Icelandic Horses Coming Right at Us
The sky was filled with puffy clouds and there were mountains in the distance. A deep blue lake appeared on our right. We were focused on the azure water and suddenly became aware of something approaching us from up the road.
“What the heck is that?” I squinted out the front window slowing down.
“I’m not sure,” Lesa leaned forward in her seat. “They are getting closer.” She announced as the approaching objects in question began to come into view.
“Is that…horses?” I exclaimed, slowing the car to a stop.
Iceland Horses West of Djúpivogur
“Oh no…they’re coming right at us! Lesa shouted. “What do we do?”
“I don’t know… But I wouldn’t be the least bit surprised if one climbed up and over the car.” I laughed.
A steady stream of clomping horses parted like a river and galloped past on both sides of the car as we sat…plastered to our seats, mesmerized and horrified. Laughing and nervous.
As the horse brigade thinned and finally passed, we were filled with excited chatter and maniacal laughter.
” What in the world? Did that just happen?” I shouted.
“That was the craziest thing I’ve ever seen! What kind of road are we driving on? Are we supposed to be here?” Lesa laughed.
“The map says we’re going the right way…” I defended. “That was so cool.”
“They were so pretty!” Lesa agreed.
To the Streitisviti Lighthouse
I put the car back in gear and headed further north towards our next item on the list, the Streitisviti lighthouse.
There was an uneven hike along a lava field to the lighthouse. The black porous rock was a stark contrast to the glittering blue water. The air was cool, maybe 45°F and our breaths puffed out as we hiked along. The lighthouse itself was enormous and we could see little pools created by lava near the water.

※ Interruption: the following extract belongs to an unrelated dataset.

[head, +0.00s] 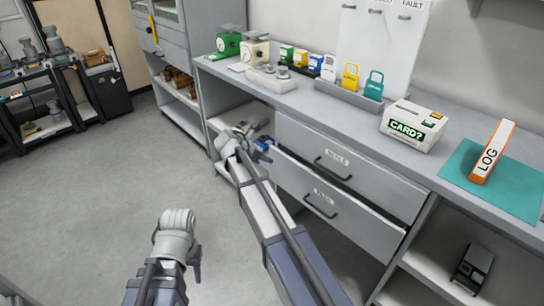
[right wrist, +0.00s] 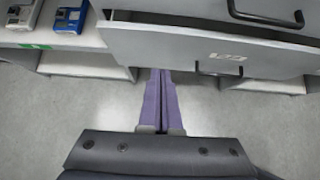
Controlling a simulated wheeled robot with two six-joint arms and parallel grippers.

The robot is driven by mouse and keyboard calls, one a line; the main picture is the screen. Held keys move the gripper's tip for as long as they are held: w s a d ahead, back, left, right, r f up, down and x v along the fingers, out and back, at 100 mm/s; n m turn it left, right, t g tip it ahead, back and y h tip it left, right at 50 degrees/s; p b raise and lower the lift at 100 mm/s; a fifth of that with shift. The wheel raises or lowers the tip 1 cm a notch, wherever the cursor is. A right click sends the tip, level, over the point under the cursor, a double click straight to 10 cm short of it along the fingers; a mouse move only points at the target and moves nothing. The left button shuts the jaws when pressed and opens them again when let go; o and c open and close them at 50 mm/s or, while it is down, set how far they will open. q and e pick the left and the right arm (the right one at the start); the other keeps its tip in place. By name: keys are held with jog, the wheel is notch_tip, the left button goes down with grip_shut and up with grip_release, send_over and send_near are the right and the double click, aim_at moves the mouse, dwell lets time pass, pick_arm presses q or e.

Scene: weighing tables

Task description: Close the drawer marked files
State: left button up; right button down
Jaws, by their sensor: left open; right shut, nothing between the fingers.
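Two grey drawers with dark bar handles sit under the counter. The lower drawer (head: 345,216) stands out from the cabinet, with a gap above its front; the upper drawer (head: 345,160) looks shut. Each has a small label too blurred to read, so I cannot tell which is marked files. In the right wrist view, the lower drawer's front (right wrist: 190,48) crosses the top. My right gripper (right wrist: 160,72) is shut and empty, its tips by that front's lower left edge; touching is unclear. In the head view it (head: 242,130) is left of the drawers. My left gripper (head: 178,222) is open over the floor.
An open shelf with blue and grey devices (right wrist: 70,18) lies left of the drawers. The floor (head: 100,220) at left is clear.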

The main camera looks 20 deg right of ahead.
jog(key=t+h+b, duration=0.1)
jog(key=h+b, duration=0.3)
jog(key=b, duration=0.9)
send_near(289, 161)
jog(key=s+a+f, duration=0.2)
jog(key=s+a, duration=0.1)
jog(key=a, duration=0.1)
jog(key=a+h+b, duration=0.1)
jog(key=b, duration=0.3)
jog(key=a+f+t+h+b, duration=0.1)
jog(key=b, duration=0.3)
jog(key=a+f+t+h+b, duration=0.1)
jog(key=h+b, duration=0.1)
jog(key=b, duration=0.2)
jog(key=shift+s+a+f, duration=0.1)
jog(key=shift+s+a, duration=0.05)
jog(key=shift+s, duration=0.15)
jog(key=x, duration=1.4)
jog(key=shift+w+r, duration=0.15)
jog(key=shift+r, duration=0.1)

Roadside Church and a Precarious Road
We got back on the road and then stopped at a scenic church. The road lost its pleasant paving and was soon pitted rock and dust. We bumped forward towards a large colorful valley, the road veering toward the upper edge of the bowl. We crept along, the car tires dipping and climbing from the deep ruts in the road.
There were a few somewhat precarious hairpin turns leading us further up the edge of the valley, with a steep drop to the side. We bumped slowly along, gravel pinging the undercarriage mercilessly as I thought about when I opted out of the gravel damage insurance.
Ahead were scenic mountain vistas and more sheep. We turned inland and the grass became more plentiful and lush. We stopped to check out a waterfall. I needed to shimmy out onto a bridge on the road way to get a good view.
There was a shorter than normal agenda that day and we made it to our guesthouse by around 5 p.m. This was the 1st night of the road-trip that we were arriving before 10 p.m.
The Egilsstadir Guesthouse
The glass door was locked and there was a large panel on the green building with buttons to press. We tried several and nothing happened. There was a phone # listed that requested we call to check in. Our phone service had been sketchy throughout so we were a little nervous. Fortunately, the number went through and a man told me they would be there in 5 minutes.
We stood outside waiting and a car pulled up, the owner stepping out to introduce themselves. We stacked our shoes in the hall and checked in, exploring the space and dragging in our luggage.
Checking out Iceland’s Egilsstadir
Egilsstadir was a relatively larger town and we actually had extra time so we stocked up on supplies, looked in a couple stores and got a surprisingly good flatbread pizza filled with vegetables at a local restaurant. Geothermal greenhouses dot the island and as vegetarians, we had been happy at the amount of vegetable options available.
Ready For Myvatn Nature Baths
We were back to the guesthouse early. Our room had a view of the unusual tree covered hills. Trees are rare in other areas of Iceland. I went out to sit in the public living room area to study my maps and assemble the routes we would need for the next day. We were heading to Myvatn and there was a lot to see along the way. We were happy for some time to relax and regroup before another action packed adventure.